Instruction:
Copy the lines holding the word "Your", all of them.

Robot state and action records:
--- START ---

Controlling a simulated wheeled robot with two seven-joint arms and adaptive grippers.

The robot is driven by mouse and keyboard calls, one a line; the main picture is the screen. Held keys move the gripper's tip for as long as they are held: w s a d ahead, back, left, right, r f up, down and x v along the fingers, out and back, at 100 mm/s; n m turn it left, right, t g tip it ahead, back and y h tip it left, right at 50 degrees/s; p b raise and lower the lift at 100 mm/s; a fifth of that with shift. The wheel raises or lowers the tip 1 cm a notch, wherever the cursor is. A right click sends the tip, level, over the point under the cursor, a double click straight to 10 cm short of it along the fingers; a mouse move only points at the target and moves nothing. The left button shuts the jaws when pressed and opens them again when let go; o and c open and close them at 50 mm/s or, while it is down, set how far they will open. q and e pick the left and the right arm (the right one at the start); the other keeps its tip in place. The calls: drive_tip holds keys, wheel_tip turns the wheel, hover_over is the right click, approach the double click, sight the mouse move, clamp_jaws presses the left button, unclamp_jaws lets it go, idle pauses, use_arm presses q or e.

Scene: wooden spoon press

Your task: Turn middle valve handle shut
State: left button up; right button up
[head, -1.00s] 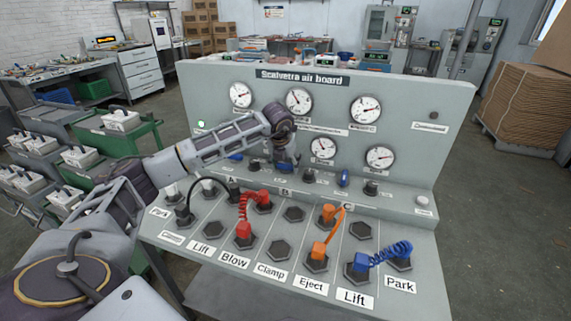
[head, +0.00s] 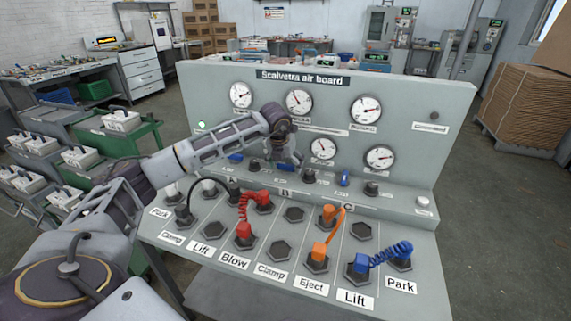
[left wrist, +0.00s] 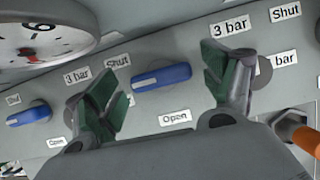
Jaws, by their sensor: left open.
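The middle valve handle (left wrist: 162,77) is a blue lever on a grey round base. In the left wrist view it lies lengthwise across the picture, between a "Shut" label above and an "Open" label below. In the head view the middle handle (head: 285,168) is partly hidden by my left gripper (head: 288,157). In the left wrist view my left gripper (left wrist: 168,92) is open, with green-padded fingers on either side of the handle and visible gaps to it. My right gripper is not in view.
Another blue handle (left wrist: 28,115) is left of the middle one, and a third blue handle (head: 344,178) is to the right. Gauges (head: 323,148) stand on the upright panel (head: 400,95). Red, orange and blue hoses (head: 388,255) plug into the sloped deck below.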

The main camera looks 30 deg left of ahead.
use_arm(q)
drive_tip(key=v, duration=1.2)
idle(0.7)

--- END ---
--- START ---

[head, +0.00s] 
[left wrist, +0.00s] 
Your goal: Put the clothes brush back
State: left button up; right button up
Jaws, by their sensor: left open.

--- END ---

The result:
Your task: Turn middle valve handle shut
Your goal: Put the clothes brush back

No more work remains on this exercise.